You'd better believe this is class warfare and if the middle class doesn't stand up and fight the power, we will all perish. The barbarians are inside of the gates of the city and smashing, looting and plundering the life we once had.
But for a stroke of luck, any one of us could be among the mobile homeless, the boat people of the neoconservative economy. Now that we all may end up being future boat people, shouldn't we all sink or swim together, rather than be dragged unceremoniously from our homes, one person at a time, by the lords and enforcers of the neo-Feudal economic regime of Bush?
Have we all become grovelling serfs living under a barbaric rule of a heartless neo-Feudal aristocracy? That's how to those homeless residents of Hooverville, lived during the Great Depression until Franklin Roosevelt came along and calmed their fears and restored their faith in the benevolence of democratic institutions.

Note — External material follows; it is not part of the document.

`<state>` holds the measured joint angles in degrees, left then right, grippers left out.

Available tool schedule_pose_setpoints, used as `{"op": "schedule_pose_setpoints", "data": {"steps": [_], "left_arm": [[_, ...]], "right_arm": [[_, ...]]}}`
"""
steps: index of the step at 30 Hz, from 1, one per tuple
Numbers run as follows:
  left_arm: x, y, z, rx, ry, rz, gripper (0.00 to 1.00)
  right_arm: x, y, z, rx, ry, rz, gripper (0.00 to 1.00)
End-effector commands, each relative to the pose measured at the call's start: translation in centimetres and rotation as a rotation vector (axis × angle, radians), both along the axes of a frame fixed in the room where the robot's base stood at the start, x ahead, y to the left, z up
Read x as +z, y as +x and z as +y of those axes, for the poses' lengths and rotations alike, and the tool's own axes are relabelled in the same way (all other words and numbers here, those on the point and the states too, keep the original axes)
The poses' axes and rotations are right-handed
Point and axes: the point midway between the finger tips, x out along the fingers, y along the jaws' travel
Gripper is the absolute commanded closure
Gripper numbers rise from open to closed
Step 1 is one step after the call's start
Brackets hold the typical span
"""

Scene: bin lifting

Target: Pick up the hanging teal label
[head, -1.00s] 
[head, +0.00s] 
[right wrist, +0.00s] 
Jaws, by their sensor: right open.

In 1932 Americans tossed out all the high rolling, corrupt, show me the money, greed hounds of the GOP and took a chance at believing in democracy again.
What the hell is going on in a society where a middle class citizen drives to a respectable job one morning, and wakes up the next morning, jobless and sleeping in his car?
You may wake at 7 a.m. and go to work at the wrong job and by 5 pm that evening you may be mumbling to yourself "This is not my beautiful wife... this is not my beautiful house." As it turns out, David Byrne and the Talking Heads heard the roar of the approaching neo-Feudal leviathan, 20 years ahead of the rest of us.
As David Byrne might frame the growing neo-feudal dilemma: We are no longer participants in our own lives but the mere impoverished observers of the life we once had.
Didn't we once have an ownership economy in this American ghost town of ours? Wasn't there once schools, libraries, parks, museums, buses, and beautiful music in this ghost world where nobody smiles at you anymore?